Zum Vorwurf, dass Frau Schwarzweller den ZWG Gesellschaftervertrag aus politischen Erwägungen ändern wolle, erwiderte die Bürgermeisterin, dass das genauso ihre Absicht sei, wie Frau Schreiber 2013 den Gesellschaftervertrag aus politischen Gründen neu gefasst habe.
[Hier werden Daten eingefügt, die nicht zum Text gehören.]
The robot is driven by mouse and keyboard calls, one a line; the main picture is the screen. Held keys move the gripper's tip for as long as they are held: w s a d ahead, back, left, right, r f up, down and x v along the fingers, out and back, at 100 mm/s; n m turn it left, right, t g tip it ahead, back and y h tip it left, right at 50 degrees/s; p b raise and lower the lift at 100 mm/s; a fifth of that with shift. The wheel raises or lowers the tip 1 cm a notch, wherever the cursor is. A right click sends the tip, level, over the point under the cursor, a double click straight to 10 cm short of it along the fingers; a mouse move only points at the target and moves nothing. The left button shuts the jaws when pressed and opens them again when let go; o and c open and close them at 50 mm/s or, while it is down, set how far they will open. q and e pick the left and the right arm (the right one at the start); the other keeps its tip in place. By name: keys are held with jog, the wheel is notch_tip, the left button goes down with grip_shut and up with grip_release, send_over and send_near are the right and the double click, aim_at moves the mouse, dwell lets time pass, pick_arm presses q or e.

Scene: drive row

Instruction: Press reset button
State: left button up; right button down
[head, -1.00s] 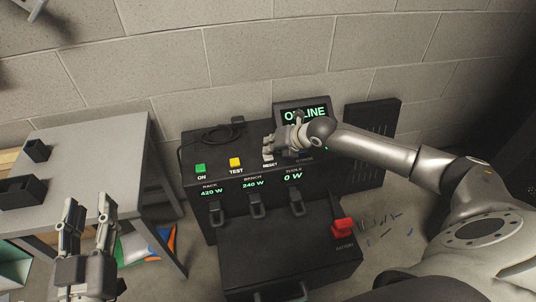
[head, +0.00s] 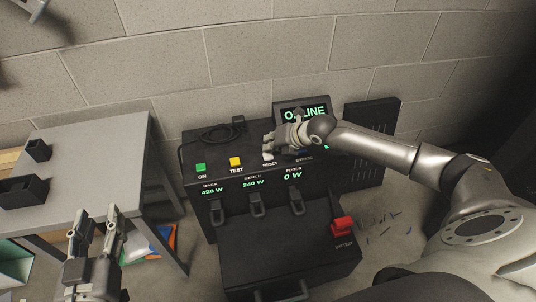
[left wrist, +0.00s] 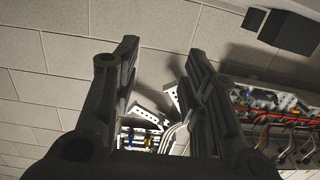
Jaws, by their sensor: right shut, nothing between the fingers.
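The reset button (head: 268,156) is a pale button at the right of a row on top of the black power console (head: 240,171), with a RESET label in front of it. My right gripper (head: 270,143) is shut and empty, its fingertips right over the reset button. I cannot tell whether they touch it. The green ON button (head: 201,168) and the yellow TEST button (head: 235,162) sit to its left. My left gripper (head: 98,226) is open and empty, beside the grey table; its fingers (left wrist: 155,85) show apart in the left wrist view.
A screen (head: 303,112), partly hidden by my right arm, stands at the console's back. Black bins (head: 24,190) sit on the grey table (head: 85,150) at left. A red battery handle (head: 343,227) stands at the front right. A cable (head: 213,134) lies behind the buttons.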

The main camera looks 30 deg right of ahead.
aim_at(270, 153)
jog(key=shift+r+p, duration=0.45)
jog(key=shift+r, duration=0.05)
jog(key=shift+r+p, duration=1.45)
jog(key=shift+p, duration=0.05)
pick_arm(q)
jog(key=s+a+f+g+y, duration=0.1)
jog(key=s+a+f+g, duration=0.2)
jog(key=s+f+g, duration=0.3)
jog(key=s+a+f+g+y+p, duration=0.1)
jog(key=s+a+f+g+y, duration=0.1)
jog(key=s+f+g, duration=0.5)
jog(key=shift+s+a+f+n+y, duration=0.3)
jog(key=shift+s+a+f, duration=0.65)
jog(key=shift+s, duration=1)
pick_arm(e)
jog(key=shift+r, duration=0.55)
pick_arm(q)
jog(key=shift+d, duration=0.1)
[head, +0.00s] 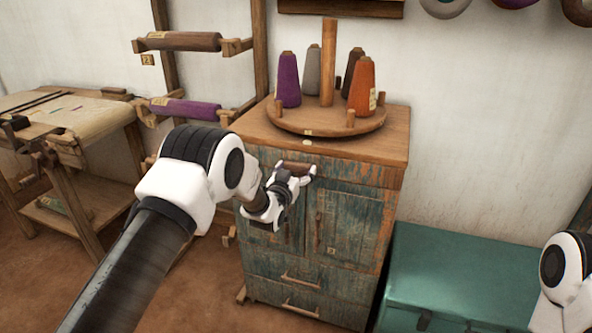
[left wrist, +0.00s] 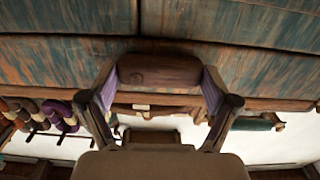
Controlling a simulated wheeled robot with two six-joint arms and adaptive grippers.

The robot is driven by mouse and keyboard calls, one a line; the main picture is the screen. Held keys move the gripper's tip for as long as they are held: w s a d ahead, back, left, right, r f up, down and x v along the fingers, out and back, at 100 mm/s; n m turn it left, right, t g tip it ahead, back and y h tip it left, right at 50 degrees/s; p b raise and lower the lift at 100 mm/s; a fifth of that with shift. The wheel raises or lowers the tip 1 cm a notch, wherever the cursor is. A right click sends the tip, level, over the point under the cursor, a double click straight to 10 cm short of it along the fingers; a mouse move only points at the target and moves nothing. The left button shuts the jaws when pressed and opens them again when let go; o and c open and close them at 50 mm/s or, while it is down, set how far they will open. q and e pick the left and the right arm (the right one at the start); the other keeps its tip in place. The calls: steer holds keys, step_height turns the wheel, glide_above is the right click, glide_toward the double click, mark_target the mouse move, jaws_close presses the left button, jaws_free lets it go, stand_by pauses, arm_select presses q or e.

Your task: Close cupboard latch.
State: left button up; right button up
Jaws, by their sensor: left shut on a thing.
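The wooden cupboard (head: 345,222) has worn blue-green doors and stands in the middle of the head view. Its latch (head: 294,165) is a brown wooden bar at the top of the doors, lying about level. My left gripper (head: 296,173) is shut on the latch from the front. In the left wrist view the latch (left wrist: 158,70) sits between the two fingers of my left gripper (left wrist: 158,88), across the line of the door seam. The doors look shut. My right gripper is out of view.
A round wooden stand (head: 325,122) with several yarn cones is on top of the cupboard. A teal chest (head: 455,265) stands to its right. A wooden rack (head: 262,55) and a work table (head: 75,110) are on the left. Bare floor lies in front.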

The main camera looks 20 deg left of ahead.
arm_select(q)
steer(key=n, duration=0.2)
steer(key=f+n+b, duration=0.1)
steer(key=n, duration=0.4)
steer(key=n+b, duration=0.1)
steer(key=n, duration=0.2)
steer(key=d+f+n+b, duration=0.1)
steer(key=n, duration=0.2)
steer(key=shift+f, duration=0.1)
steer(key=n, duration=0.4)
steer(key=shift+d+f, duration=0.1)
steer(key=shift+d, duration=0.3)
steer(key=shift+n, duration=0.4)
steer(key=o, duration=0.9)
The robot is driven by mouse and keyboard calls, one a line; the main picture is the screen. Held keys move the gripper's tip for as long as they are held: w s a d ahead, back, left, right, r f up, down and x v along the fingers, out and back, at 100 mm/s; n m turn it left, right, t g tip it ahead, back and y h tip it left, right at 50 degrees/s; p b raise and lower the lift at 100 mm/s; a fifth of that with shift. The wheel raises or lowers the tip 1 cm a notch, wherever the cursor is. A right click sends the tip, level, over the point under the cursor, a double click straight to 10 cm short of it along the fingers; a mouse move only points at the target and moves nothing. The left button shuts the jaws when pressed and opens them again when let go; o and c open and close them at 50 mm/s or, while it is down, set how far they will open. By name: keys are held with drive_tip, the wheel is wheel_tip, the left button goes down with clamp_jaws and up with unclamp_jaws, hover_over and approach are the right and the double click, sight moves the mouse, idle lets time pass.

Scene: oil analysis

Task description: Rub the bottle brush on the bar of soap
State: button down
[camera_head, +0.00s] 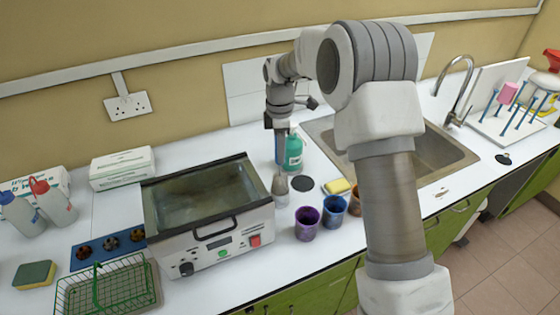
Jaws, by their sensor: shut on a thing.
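My gripper (279,122) points down over the counter between the water bath and the sink. It is shut on the bottle brush (280,184), which hangs roughly upright with its grey bristle end lowest. I cannot tell whether the bristles touch the counter. A small yellow block (339,186), which looks like the bar of soap, lies to the right of the brush, near the sink's front left corner. The brush is apart from it. Small size leaves the block's identity uncertain.
A green bottle (294,152) stands just behind the brush. A black disc (303,184) lies between brush and block. Purple (307,222), blue (333,210) and brown (355,204) cups stand in front. The water bath (212,242) is left; the sink (432,156) is right.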

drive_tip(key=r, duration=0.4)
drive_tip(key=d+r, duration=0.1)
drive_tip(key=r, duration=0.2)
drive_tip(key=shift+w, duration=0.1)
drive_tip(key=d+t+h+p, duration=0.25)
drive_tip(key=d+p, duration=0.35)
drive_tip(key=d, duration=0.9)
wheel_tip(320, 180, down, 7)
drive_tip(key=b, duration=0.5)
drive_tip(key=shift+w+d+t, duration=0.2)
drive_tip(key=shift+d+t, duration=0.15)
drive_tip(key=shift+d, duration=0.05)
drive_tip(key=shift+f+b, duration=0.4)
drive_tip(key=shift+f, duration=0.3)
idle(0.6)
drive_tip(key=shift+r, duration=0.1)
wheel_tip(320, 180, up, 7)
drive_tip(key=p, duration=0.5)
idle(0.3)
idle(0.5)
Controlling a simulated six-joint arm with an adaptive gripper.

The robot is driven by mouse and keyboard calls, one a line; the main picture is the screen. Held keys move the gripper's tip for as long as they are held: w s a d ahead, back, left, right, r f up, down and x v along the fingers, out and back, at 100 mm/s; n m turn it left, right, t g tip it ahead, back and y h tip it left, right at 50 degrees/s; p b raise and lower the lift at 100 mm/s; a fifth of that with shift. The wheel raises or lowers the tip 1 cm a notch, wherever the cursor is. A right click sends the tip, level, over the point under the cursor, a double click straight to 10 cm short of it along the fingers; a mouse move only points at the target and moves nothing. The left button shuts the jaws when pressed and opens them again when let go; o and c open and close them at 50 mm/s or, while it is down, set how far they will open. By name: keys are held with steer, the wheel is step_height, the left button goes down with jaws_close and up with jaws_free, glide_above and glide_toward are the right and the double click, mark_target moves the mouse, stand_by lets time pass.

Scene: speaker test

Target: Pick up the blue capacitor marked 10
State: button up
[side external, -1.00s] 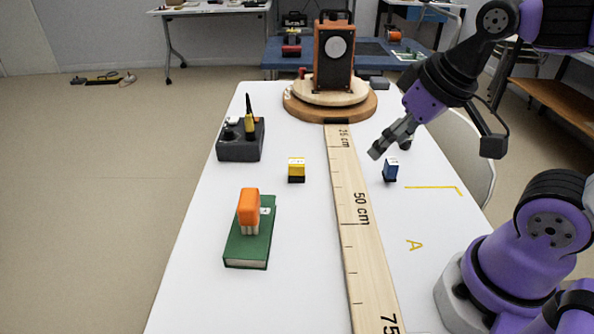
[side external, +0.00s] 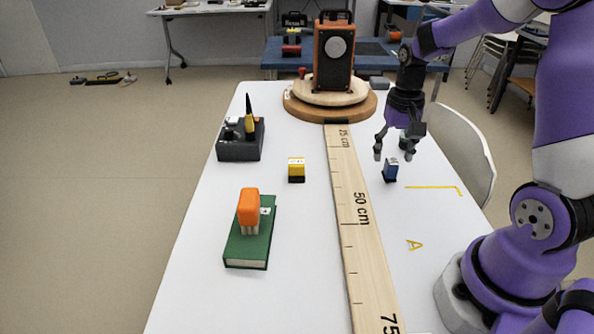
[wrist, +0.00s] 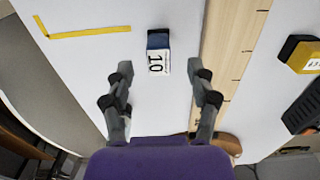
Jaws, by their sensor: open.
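The blue capacitor (side external: 390,170) stands on the white table, right of the wooden ruler in the side view. In the wrist view the capacitor (wrist: 158,40) shows its white label reading 10, beyond the fingertips and roughly centred between them. My gripper (side external: 393,154) is open and points down, just behind and above the capacitor in the side view. In the wrist view my gripper (wrist: 162,70) has its two fingers spread wide with nothing between them. I see no contact with the capacitor.
The wooden ruler (side external: 356,215) runs along the table beside the capacitor. A yellow capacitor (side external: 296,169), a green book (side external: 247,245) with an orange part (side external: 248,207), and a grey tool holder (side external: 240,148) are to the left. An orange speaker (side external: 333,57) stands at the back.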

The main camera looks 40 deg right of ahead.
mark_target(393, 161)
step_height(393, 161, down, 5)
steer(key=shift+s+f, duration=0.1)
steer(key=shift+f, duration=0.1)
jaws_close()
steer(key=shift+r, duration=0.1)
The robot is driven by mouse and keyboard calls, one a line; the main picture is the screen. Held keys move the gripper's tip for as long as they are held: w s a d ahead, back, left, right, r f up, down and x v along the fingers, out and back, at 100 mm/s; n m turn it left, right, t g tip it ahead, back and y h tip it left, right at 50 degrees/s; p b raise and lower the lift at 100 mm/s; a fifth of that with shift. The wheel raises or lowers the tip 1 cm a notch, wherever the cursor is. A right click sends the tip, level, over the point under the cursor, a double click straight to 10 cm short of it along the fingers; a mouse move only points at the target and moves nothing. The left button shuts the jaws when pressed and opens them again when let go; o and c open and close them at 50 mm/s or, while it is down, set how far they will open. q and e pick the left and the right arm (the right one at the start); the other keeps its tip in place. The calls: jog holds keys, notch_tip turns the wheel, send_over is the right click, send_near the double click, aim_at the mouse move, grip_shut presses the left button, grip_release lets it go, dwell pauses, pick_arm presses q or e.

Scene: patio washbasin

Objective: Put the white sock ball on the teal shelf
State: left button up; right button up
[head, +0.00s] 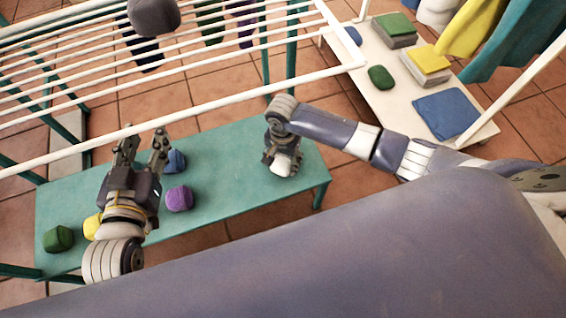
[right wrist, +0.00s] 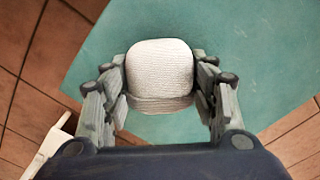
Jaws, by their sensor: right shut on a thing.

An dieser Stelle ergaben sich dann Fragen und Probleme, die nicht mehr in der Öffentlichkeit diskutiert werden konnten. Um die Tagesordnung nicht zu verletzen, wurde die Diskussion deshalb auf eine Sondersitzung des RSO im März vertagt.
Tempo 30-Zonen
Weitere Beschlussvorlagen betrafen die Einrichtung von mehreren Tempo 30-Zonen in Zossen, Dabendorf, Waldstadt und Wünsdorf. Überraschenderweise bestand großer Diskussionsbedarf zum Scheunenviertel, obwohl dort nur ein Verkehrszeichen einer bereits bestehenden Tempo 30-Zone versetzt werden sollte. Danach ging es Schlag auf Schlag ohne Diskussionsbedarf weiter.
Ende der Veranstaltung
Bevor der öffentliche Teil der Ausschusssitzung sein Ende fand, gab es noch eine Beratung zu den Themen online-Beteiligung an Ausschusssitzungen und streaming von allen Veranstaltungen der Stadtverordneten für die Bevölkerung. Sie diente der Erkundung von Einstellungen unter den Verordneten und von Optionen.